WHAT TO WORK ON: Which lines contain the word "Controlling"? Return each of them as written.
== RECORDS FOR THIS EXERCISE ==
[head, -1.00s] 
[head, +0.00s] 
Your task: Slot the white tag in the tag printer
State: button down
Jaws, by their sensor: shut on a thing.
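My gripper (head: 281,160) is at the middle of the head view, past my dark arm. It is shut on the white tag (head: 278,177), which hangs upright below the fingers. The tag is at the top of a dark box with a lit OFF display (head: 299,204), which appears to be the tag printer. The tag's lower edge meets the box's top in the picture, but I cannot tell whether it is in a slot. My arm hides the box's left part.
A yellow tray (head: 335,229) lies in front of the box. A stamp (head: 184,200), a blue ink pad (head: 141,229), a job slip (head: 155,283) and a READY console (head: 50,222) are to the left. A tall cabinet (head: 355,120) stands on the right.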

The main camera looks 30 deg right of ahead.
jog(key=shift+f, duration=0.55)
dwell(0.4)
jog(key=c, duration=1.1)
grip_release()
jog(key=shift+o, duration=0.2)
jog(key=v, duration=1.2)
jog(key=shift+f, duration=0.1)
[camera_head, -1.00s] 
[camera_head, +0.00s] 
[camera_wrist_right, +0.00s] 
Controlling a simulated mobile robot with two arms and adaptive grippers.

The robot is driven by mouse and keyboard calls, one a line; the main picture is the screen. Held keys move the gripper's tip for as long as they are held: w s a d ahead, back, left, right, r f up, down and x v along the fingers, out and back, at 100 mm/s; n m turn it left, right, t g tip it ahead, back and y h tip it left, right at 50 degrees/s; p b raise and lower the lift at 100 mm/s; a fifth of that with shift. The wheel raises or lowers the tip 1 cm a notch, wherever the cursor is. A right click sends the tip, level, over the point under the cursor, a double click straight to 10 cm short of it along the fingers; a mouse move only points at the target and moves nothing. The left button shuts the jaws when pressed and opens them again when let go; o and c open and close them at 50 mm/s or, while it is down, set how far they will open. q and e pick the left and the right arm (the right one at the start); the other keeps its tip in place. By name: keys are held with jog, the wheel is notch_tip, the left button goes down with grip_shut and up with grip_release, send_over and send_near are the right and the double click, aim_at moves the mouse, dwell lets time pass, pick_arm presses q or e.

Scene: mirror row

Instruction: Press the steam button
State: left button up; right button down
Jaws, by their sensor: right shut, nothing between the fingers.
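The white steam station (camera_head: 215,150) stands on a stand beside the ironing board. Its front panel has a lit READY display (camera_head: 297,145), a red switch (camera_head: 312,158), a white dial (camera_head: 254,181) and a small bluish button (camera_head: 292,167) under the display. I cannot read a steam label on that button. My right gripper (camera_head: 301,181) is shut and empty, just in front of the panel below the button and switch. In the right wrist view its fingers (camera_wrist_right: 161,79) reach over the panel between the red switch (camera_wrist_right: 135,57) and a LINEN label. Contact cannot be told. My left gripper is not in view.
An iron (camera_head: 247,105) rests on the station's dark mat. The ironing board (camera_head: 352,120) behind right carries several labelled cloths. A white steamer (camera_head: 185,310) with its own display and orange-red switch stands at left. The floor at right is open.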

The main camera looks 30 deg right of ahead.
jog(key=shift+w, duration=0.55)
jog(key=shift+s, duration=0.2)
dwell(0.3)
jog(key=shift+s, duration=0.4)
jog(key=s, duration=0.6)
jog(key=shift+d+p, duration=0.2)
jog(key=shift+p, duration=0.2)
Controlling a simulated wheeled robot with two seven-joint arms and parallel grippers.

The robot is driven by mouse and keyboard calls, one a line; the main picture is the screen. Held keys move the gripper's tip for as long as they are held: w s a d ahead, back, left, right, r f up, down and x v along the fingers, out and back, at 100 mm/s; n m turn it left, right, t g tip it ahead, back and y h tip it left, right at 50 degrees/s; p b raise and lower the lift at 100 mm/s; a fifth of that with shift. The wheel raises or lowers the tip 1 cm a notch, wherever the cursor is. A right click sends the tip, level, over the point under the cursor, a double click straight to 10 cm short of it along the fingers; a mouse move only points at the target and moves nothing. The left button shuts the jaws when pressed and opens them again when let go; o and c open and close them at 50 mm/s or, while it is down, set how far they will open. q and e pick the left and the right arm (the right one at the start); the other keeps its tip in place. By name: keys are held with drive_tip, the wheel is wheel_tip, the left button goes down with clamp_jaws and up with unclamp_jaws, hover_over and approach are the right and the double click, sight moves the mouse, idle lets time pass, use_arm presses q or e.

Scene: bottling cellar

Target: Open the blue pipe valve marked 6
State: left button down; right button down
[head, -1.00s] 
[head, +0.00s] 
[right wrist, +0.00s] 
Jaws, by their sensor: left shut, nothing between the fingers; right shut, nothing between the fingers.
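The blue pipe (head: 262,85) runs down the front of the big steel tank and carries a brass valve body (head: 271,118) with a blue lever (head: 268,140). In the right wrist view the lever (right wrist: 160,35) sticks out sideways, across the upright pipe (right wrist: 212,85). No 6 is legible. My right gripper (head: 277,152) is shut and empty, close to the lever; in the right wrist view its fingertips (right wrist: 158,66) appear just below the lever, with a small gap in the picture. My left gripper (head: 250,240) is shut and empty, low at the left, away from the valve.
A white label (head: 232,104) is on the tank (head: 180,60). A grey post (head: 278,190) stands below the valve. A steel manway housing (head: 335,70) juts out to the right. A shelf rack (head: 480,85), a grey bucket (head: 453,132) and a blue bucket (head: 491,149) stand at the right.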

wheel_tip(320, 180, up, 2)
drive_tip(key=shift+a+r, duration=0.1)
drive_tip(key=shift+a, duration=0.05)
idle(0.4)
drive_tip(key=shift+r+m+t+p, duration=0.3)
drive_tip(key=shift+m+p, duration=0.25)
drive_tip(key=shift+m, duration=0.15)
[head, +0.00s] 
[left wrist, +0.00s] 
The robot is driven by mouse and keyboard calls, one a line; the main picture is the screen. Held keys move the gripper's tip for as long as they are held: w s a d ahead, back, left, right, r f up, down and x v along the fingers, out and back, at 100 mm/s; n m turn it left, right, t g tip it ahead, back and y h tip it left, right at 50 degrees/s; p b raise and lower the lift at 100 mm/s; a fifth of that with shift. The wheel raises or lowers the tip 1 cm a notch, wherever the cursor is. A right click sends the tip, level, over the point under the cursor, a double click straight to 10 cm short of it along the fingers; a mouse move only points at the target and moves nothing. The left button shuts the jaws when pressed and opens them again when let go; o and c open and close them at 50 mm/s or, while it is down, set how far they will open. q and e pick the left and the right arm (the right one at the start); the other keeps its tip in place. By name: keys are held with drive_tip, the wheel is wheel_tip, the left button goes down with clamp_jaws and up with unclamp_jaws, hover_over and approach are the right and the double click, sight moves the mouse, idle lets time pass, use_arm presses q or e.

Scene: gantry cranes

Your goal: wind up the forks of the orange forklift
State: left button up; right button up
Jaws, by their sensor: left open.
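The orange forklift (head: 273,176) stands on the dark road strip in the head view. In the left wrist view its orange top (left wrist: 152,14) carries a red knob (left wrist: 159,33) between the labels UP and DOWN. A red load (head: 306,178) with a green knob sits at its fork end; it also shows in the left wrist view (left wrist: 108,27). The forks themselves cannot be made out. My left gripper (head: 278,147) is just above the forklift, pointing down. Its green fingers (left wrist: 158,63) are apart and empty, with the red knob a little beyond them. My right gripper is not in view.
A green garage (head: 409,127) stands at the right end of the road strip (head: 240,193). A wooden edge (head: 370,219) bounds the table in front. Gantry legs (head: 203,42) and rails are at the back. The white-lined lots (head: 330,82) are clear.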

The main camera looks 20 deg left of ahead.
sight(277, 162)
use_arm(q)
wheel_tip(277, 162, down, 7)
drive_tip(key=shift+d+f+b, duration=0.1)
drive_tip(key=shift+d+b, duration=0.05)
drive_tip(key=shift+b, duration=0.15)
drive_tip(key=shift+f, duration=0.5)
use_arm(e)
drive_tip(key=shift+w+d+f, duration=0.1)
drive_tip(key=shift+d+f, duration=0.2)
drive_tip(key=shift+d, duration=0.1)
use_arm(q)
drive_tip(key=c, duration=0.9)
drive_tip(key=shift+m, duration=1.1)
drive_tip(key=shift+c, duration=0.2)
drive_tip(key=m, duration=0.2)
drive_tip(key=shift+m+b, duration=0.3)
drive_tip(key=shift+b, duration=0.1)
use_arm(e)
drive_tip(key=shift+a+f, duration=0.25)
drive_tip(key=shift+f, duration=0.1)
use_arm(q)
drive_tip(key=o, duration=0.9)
===
THE RESULT:
Controlling a simulated mobile robot with two arms and adaptive grippers.
Controlling a simulated wheeled robot with two seven-joint arms and parallel grippers.

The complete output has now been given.